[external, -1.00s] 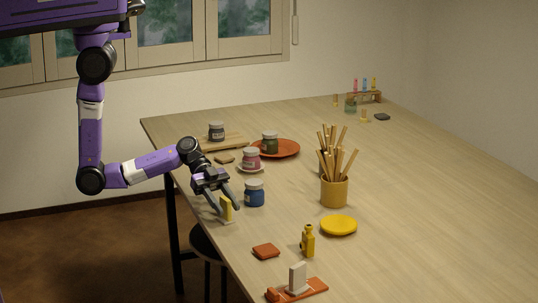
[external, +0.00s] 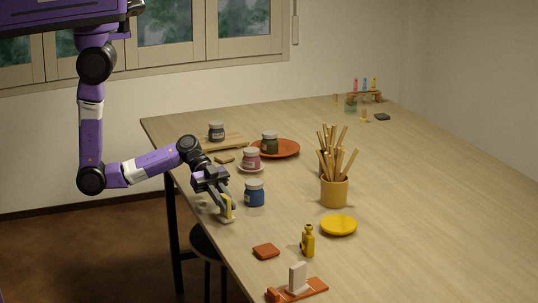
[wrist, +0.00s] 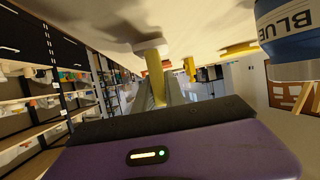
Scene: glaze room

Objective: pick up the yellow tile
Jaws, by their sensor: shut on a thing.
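The yellow tile (external: 226,206) stands upright on a small pale base (external: 227,220) near the table's left edge. My gripper (external: 224,203) is shut on the tile, with its fingers on either side of it. In the wrist view the yellow tile (wrist: 155,77) shows between the fingers (wrist: 160,97), with the pale base (wrist: 150,45) at its far end. The fingers hide part of the tile in the external view.
A blue jar (external: 254,194) stands close to the right of my gripper and looms large in the wrist view (wrist: 290,40). A red tile (external: 266,251), a yellow bottle (external: 308,241), a yellow plate (external: 339,225) and a brush pot (external: 334,191) stand nearer the front and right.

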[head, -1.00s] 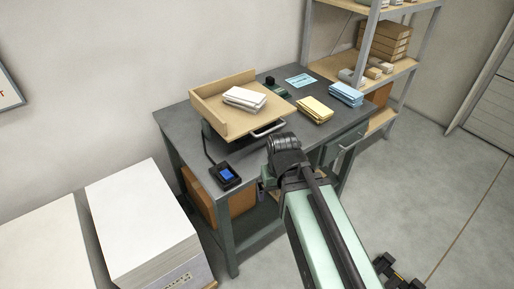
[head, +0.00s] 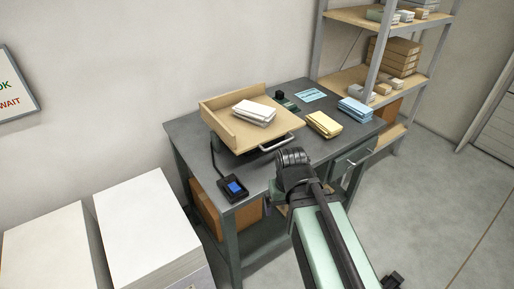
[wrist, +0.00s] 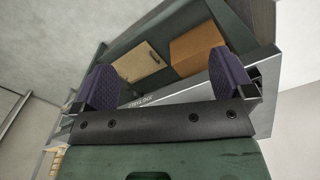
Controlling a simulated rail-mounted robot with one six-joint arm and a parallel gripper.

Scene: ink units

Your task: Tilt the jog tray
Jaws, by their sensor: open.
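The jog tray (head: 223,126) is a light wooden tray with raised walls at its left and back sides. It sits on a dark base on the grey workbench, and a stack of white paper (head: 255,112) lies in it. A metal handle (head: 274,144) shows at its front edge. My gripper is in front of the bench, below the tray's front side; its fingers are mostly hidden behind my arm in the head view. In the wrist view my gripper (wrist: 163,88) is open, with purple pads wide apart and nothing between them. The tray is not in the wrist view.
The workbench (head: 200,140) also holds a control box with a blue screen (head: 234,187), a yellow stack (head: 324,124) and a blue stack (head: 355,110). Cardboard boxes (wrist: 195,47) stand under the bench. White paper piles (head: 145,225) stand at left, a shelf (head: 345,80) at right.

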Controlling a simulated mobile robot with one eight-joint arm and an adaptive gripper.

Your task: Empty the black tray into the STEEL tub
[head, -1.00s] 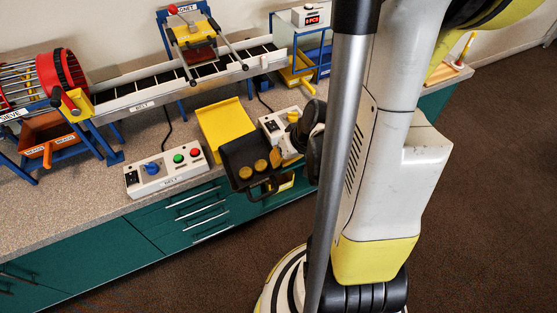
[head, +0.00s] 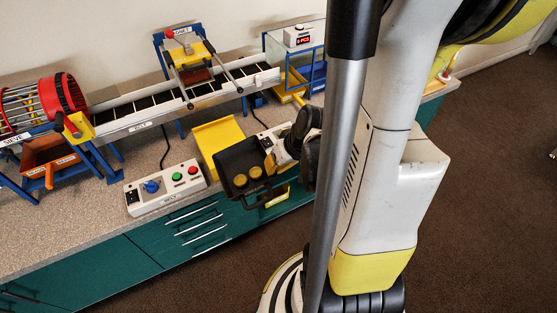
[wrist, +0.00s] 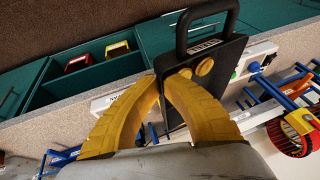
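The black tray (head: 233,158) sits at the front edge of the counter with its loop handle over the edge. Two round yellow-brown discs (head: 255,171) show in it; the wrist view also shows discs (wrist: 205,67). My gripper (head: 270,160) is at the tray's right side. In the wrist view its yellow fingers (wrist: 162,76) come together at the tray's side wall, one on each side, and look shut on it. A yellow-edged tub (wrist: 118,48) and a red-edged tub (wrist: 82,62) stand in an open drawer below the counter. I cannot read their labels.
A belt control box (head: 165,187) stands left of the tray. A yellow chute (head: 217,135) lies behind it. The conveyor (head: 150,112) and the red sieve drum (head: 40,105) are at the back. Open floor (head: 480,200) lies to the right.

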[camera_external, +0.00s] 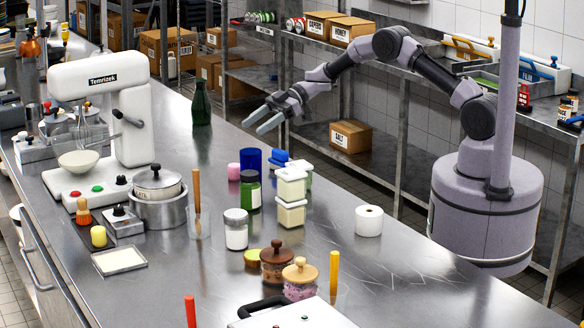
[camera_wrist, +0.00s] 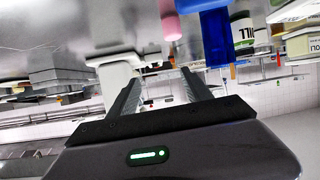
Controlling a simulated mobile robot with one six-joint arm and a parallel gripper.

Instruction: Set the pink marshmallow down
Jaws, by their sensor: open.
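The pink marshmallow (camera_external: 233,172) stands on the steel counter, just left of a blue cup (camera_external: 251,158), in the external view. It also shows as a pink cylinder (camera_wrist: 170,22) at the top of the wrist view, whose picture looks upside down. My gripper (camera_external: 254,127) is open and empty, raised above the counter's far edge and apart from the marshmallow. Its two fingers (camera_wrist: 160,78) show spread in the wrist view with nothing between them.
A green-labelled jar (camera_external: 250,190), stacked tubs (camera_external: 291,188) and a white-lidded jar (camera_external: 236,230) stand near the marshmallow. A dark green bottle (camera_external: 201,104) is further back. A pot (camera_external: 158,200) and white mixer (camera_external: 110,110) are left. Bare counter lies between bottle and marshmallow.

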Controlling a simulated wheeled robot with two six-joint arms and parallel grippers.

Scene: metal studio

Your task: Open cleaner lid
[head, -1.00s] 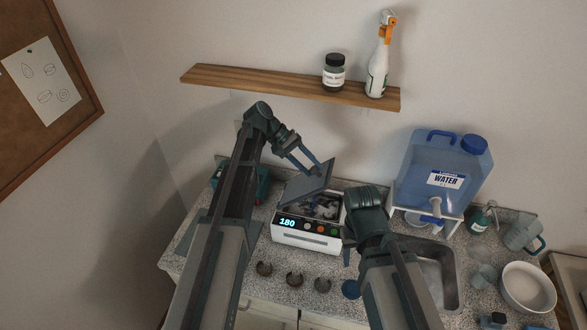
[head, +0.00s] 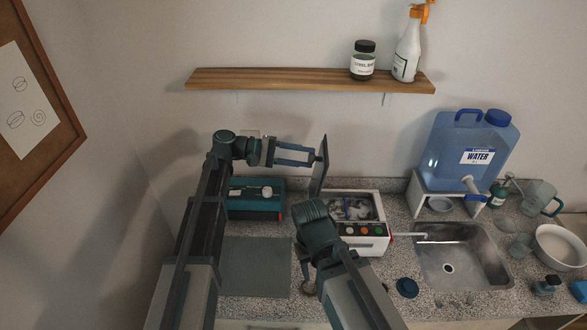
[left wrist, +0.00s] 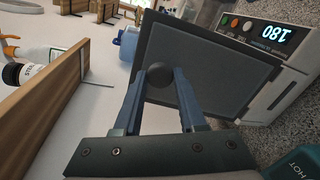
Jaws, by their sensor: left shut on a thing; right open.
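The cleaner (head: 378,245) is a white box with coloured buttons on the counter. Its basin (head: 352,208) is uncovered and shows grey-white contents. The dark flat lid (head: 320,165) stands nearly upright above the cleaner's left end; I cannot tell whether its lower edge touches the cleaner. My left gripper (head: 312,155) is shut on the lid's round knob (left wrist: 160,83). In the left wrist view, the lid's flat face (left wrist: 205,60) fills the middle, beside the lit display (left wrist: 272,32). My right gripper (head: 306,278) is open, low in front of the cleaner's left side, partly hidden by its wrist.
A teal box (head: 255,205) and a grey mat (head: 255,265) lie to the left. The sink (head: 465,262), water jug (head: 465,150) and white bowl (head: 560,248) are to the right. A wooden shelf (head: 300,80) with a jar and spray bottle hangs above.

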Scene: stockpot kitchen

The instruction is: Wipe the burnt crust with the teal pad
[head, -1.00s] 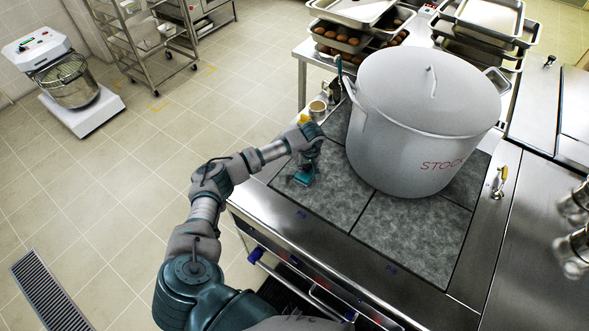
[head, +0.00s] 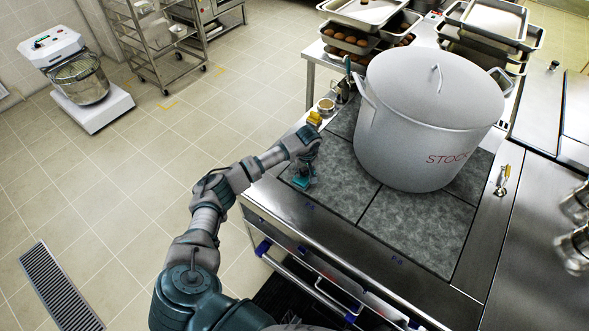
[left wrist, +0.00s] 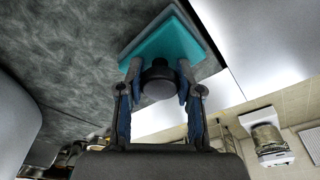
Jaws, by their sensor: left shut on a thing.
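The teal pad (head: 304,181) lies at the near left of the grey stovetop (head: 412,231) in the head view. My left gripper (head: 306,165) is above it, shut on the pad's dark round knob. In the left wrist view the fingers (left wrist: 159,82) close around the knob, and the teal pad (left wrist: 172,47) shows beyond it, against the grey plate. I cannot make out a distinct burnt crust; the plates look mottled grey. My right gripper is not in view.
A large lidded stockpot (head: 420,125) stands on the stovetop to the right of my left gripper. Small containers (head: 326,107) stand at the stove's far left corner. Trays with brown round items (head: 350,42) are behind.

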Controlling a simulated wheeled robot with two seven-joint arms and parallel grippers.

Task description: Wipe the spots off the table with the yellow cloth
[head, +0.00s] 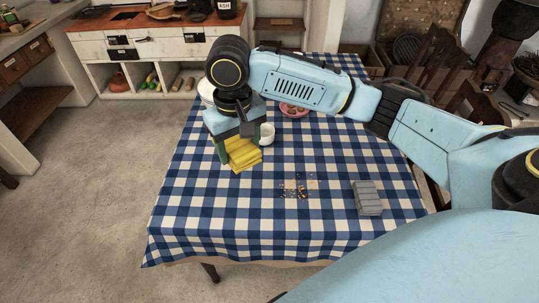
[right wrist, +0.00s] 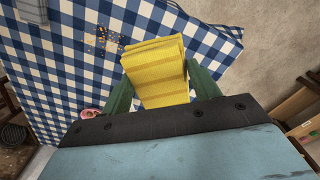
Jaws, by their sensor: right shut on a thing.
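The yellow cloth (head: 243,154) is folded and hangs from my right gripper (head: 234,148) over the left part of the table. In the right wrist view the cloth (right wrist: 156,72) sits between the two green fingers, which are shut on it. I cannot tell whether the cloth touches the tabletop. The spots (head: 298,188) are a scatter of brown and orange crumbs on the blue checked tablecloth (head: 215,230), to the right of the cloth. They also show in the right wrist view (right wrist: 107,40). My left gripper is not in view.
A white mug (head: 266,134) stands close right of my right gripper. A pink plate (head: 294,111) with food lies behind it, and white plates (head: 206,92) are partly hidden by my arm. A grey block-like thing (head: 367,198) lies right of the crumbs. The table's front is clear.

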.....

*Requirement*.
Return each line among the entries that holds the word "mobile".

*Exercise solution*.
Controlling a simulated mobile robot with one eight-joint arm and an adaptive gripper.
Controlling a simulated mobile robot with one six-joint arm and a parallel gripper.

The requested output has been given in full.